Five fast Ford Fiestas – celebrating small, hot Fords

Not only is the Ford Fiesta one of Britain’s most popular cars, it’s also one of the most accessible ways into a real driver’s car. We look at five of our favourites

The Ford Fiesta has been a favourite on British roads for nearly 45 years, and while its sheer appeal to the masses has been a success in itself, there’s a slightly different reason evo holds the supermini to such high esteem. When it first arrived in 1976, the concept of the hot hatchback was at an embryonic stage, but Ford quickly realised a sporty version would hold great appeal, and it’s a recipe Ford has been consistently reimagining with great success ever since. 

Almost half a century later and with the near-200bhp Mk8 ST on our roads, that's still very much the case. Below you'll find five of the best fast Fiestas, and we explain just what made them so special.

> New Ford Fiesta ST vs hot hatch greats - can it stand up to the very best?

Fiesta Supersport

The Supersport wasn’t technically the first sporting Fiesta – that was the 1300 Sport – but it was very much the precursor to the XR2 that followed in the second generation.

With 89bhp from its 1.3-litre engine and a 775kg kerb weight it was certainly lively by the standards of early 1980s shopping cars, and like the XR2 the styling still looks great today – think stripes, spotlights, chunky 13x6in alloy wheels, and a matching front lip and tailgate spoiler. Values today are rising rapidly for the rare survivors.

Fiesta Zetec S

After years in the doldrums, this is the car that showed hot Fiestas were still worth our attention. Not that it was particularly hot, even by the standards of the day – its 1.6-litre, four-cylinder engine produced 102bhp and the 0-62mph dash took a full 10.2 seconds.

But in a 15-car hot hatch test in issue 20, it was talented enough to reach the final six – including Peugeots 106 and 306 GTi, the Citroen Saxo VTS and most notably, the Renault Clio 172. Ultimately it lost out on power, but we noted that ‘once up to speed the Fiesta will live with any of the others through the corners’ – high praise indeed.

Fiesta ST (Mk6)

The chunky styling of the Mk6 Fiesta was a breath of fresh air after the slightly unhappy-looking car that preceded it, and in ST trim it was especially appealing – not least because stripes, inspired by those on the contemporary Ford GT, were on the options list.

To drive it never quite delivered the same thrills as the Renault Sport Clios on sale at the same time, and its 2-litre, 148bhp Duratec four-cylinder didn’t have the same punch either. That was soon made up for by firms like Mountune however, and the Ford’s chassis was as good as we’d come to expect.

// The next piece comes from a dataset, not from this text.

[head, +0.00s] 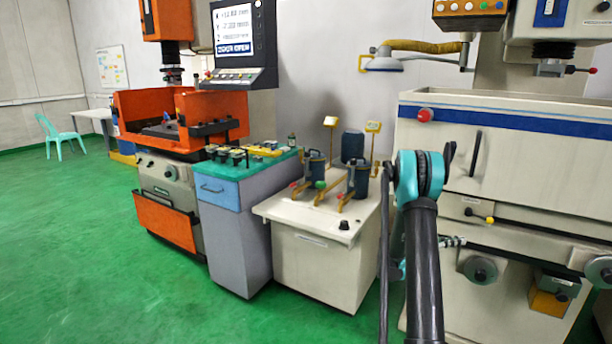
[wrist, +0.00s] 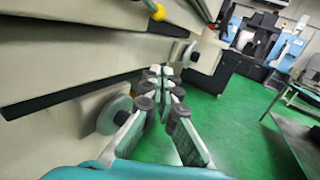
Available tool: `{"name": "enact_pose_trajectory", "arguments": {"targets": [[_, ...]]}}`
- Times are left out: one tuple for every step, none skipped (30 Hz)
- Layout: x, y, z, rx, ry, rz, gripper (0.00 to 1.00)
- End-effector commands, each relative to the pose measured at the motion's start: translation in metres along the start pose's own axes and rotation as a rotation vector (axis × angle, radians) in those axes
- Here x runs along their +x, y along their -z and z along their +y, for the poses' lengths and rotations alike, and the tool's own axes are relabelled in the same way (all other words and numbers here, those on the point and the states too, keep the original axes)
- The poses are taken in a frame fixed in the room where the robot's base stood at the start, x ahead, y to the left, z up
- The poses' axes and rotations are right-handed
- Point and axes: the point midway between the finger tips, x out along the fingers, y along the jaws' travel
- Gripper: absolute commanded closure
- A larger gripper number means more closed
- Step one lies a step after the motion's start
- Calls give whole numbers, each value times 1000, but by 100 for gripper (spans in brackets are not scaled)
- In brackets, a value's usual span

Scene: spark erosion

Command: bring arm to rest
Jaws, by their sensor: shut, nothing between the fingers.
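My gripper (wrist: 162,74) shows in the wrist view, with its fingers drawn together at the tips and nothing between them. It points along the side of the white machine, over the green floor, and I cannot tell whether it touches the machine. In the head view my black and teal arm rises in the lower right, in front of the white machine (head: 480,160).
In the head view, a white filter cabinet (head: 318,262), a grey cabinet with a blue drawer (head: 222,194) and an orange machine (head: 165,222) stand left of my arm. A table (wrist: 298,135) stands right in the wrist view.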

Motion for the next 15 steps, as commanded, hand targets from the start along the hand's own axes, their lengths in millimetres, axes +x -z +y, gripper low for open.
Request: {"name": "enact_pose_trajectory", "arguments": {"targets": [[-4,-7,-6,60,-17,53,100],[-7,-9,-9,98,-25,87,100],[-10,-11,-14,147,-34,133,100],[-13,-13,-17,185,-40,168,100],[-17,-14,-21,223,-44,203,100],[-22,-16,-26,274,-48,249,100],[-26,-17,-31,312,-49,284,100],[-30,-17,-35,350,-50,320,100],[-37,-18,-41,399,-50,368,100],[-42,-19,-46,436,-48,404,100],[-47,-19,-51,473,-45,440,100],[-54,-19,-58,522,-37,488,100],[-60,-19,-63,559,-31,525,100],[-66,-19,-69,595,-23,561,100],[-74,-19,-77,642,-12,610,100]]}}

> Ford Fiesta review – still the best supermini?

Fiesta ST200 (Mk7)

The Mk7 Fiesta ST was already an outstanding hot hatch in standard form, but the range-topping ST200 took it that one step further, creating a true future classic. Boasting a near-identical output to even the current ST, it’s almost comically tail-happy handling balance, superb body control and screaming engine were unmatched at the time. 

Power came from a more potent 197bhp version of the 1.6-litre, turbocharged four-pot in the regular ST, and defined the ST200’s character with a verve at the top end of the rev range the standard car lacks. Other changes were few – there’s not even a limited-slip diff – but presented all the fantastic driving elements of the standard ST, just a little quicker.

Fiesta ST-3 (Mk8)

Moving to the present day we have the latest iteration of the Fiesta ST, a model that once again claimed the title of ‘best small hot hatchback on sale’ in our review. It might have lost a cylinder over its predecessor, but the new 1.5-litre three-cylinder still produces 197bhp and 214lb ft of torque, which is enough for a 6.5sec 0-62mph time and 144mph top speed.

> 2019 Ford Fiesta ST review – simple, honest fun

It’s the Fiesta’s chassis that’s most impressive though, with impressive bite from the front axle and huge reserves of traction thanks to the limited slip differential. The steering is pin-point sharp giving you great confidence in placing the car precisely, while the superb adjustability that’s able to be dialled in from the rear axle makes it a lairy, but not intimidating little hatchback. The ride is firm, yes, but it also keeps the body composed over difficult sections of tarmac, while not being so iron-fisted to become unpredictable as speeds rise. It might be a supermini, but like many of its predecessors the development process doesn’t feel half-baked. It is a truly superb little performance car.